**Working data:**

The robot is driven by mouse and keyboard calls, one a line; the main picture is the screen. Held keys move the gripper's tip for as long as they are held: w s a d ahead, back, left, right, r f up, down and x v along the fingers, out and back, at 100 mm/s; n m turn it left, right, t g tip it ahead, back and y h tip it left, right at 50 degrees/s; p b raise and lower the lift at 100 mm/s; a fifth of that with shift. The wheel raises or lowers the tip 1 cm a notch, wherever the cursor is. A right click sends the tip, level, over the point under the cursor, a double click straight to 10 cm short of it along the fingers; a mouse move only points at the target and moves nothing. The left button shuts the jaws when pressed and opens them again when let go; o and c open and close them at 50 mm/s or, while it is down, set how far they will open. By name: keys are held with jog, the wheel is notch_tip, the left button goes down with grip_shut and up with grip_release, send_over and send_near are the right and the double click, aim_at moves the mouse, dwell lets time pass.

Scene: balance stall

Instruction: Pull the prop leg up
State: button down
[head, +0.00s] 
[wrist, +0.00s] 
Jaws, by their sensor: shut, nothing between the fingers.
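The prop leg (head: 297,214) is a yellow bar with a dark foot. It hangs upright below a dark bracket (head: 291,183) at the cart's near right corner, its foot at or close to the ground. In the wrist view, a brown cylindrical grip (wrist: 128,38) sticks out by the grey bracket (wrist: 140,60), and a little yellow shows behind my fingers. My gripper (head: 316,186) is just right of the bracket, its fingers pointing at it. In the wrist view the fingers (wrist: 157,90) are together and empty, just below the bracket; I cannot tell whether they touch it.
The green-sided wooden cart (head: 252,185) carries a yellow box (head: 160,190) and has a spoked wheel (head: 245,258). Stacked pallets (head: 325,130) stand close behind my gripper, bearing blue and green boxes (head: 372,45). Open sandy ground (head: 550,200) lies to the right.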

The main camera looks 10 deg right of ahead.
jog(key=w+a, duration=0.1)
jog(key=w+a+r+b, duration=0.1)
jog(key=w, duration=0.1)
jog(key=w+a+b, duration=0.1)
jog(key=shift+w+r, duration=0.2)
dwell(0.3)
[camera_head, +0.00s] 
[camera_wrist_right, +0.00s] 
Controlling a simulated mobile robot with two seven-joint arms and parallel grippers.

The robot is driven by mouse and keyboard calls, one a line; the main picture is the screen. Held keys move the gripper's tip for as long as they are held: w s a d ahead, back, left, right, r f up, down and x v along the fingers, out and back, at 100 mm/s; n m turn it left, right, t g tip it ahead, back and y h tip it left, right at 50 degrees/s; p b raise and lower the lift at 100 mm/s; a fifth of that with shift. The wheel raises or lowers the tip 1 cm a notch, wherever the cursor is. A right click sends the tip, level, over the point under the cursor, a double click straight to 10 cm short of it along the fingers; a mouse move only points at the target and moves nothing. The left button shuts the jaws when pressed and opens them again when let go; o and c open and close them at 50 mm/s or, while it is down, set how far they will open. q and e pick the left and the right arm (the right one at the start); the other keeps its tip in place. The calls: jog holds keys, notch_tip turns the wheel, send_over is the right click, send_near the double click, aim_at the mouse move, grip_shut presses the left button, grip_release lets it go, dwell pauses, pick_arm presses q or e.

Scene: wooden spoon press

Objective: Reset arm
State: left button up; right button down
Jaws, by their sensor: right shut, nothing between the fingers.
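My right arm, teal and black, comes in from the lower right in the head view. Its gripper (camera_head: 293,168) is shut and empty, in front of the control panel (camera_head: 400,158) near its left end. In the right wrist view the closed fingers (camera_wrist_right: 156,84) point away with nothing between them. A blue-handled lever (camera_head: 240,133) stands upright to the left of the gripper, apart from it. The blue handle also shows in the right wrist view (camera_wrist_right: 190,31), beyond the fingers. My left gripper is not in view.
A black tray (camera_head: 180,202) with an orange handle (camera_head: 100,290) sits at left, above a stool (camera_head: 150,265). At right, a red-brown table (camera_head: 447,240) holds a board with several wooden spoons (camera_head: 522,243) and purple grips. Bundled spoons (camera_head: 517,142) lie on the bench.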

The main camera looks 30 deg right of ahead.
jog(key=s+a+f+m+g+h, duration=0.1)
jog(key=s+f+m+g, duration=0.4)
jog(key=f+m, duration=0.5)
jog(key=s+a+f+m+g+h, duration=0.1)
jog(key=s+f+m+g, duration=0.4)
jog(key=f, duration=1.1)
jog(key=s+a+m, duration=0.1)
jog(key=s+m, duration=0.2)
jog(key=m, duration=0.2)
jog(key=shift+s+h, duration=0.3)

---

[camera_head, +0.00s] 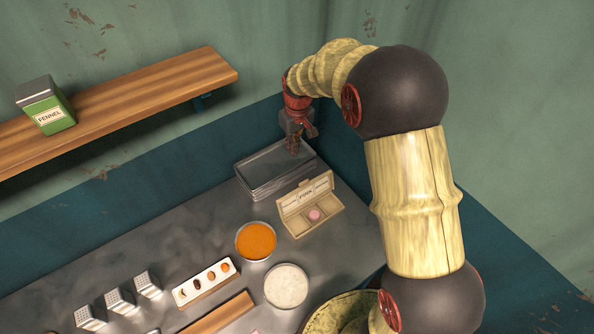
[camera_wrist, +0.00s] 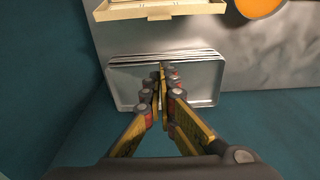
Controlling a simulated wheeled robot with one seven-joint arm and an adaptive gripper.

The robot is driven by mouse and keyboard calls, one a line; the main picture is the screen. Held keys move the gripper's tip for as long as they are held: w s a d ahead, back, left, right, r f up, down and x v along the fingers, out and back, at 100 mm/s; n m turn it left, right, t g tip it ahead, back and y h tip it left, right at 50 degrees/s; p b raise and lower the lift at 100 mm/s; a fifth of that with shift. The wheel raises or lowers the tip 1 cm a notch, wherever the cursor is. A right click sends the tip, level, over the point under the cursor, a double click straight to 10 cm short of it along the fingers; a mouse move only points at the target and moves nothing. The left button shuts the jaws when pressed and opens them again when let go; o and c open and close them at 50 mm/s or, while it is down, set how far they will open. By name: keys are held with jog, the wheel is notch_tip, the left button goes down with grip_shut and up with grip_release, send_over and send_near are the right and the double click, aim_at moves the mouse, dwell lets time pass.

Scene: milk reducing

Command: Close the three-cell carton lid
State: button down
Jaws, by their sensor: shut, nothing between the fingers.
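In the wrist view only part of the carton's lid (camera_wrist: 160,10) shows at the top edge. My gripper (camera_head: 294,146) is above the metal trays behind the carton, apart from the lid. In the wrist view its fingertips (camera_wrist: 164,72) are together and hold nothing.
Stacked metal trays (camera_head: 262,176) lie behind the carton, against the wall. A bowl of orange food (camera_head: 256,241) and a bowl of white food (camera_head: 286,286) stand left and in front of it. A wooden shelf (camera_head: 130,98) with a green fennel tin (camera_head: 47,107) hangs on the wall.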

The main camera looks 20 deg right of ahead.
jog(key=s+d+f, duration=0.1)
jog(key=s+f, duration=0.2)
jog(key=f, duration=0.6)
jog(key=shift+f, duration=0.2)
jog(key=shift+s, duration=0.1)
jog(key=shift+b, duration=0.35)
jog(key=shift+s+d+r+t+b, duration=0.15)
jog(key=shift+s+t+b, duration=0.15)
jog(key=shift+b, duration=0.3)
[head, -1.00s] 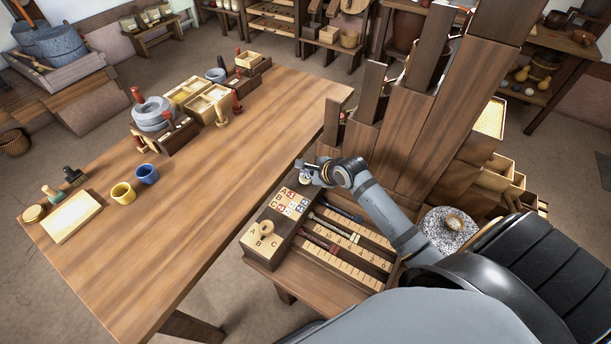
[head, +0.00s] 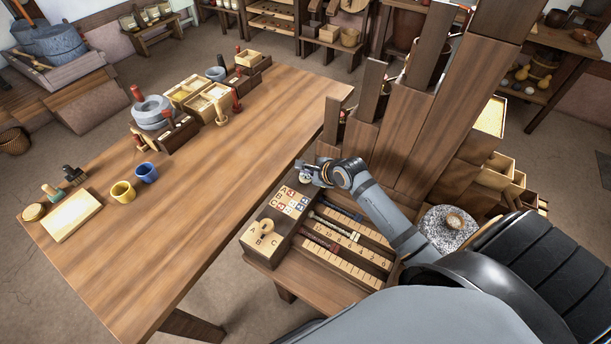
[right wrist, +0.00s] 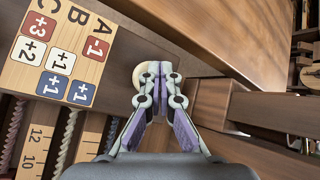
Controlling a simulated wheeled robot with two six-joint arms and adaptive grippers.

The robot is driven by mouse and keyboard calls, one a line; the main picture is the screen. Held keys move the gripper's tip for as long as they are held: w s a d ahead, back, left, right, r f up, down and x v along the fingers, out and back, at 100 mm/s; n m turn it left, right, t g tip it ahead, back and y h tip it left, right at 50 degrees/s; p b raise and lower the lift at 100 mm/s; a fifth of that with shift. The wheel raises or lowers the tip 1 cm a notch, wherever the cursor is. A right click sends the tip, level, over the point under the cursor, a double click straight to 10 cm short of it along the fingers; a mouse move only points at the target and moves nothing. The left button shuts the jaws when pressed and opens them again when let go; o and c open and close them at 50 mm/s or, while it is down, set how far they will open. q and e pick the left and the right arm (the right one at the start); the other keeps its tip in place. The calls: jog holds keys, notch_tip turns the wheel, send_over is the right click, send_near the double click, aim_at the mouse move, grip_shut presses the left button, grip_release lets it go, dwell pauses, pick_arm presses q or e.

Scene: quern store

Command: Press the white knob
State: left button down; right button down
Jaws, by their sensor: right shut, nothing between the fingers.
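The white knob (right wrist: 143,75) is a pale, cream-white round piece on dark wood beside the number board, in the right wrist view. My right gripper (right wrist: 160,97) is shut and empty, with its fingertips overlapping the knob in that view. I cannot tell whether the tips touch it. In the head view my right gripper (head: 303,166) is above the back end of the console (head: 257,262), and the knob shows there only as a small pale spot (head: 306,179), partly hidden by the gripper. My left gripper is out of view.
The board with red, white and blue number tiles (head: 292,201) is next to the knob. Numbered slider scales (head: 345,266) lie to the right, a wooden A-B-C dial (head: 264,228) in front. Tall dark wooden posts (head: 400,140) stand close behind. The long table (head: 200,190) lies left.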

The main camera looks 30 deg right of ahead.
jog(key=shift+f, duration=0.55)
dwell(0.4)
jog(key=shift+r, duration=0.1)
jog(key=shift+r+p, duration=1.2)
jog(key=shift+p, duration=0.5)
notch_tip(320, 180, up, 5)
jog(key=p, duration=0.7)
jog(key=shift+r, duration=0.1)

**The task:** In the entries above, locate every line with the word "State" and copy it.

**Exercise result:**
State: button down
State: left button up; right button down
State: button down
State: left button down; right button down

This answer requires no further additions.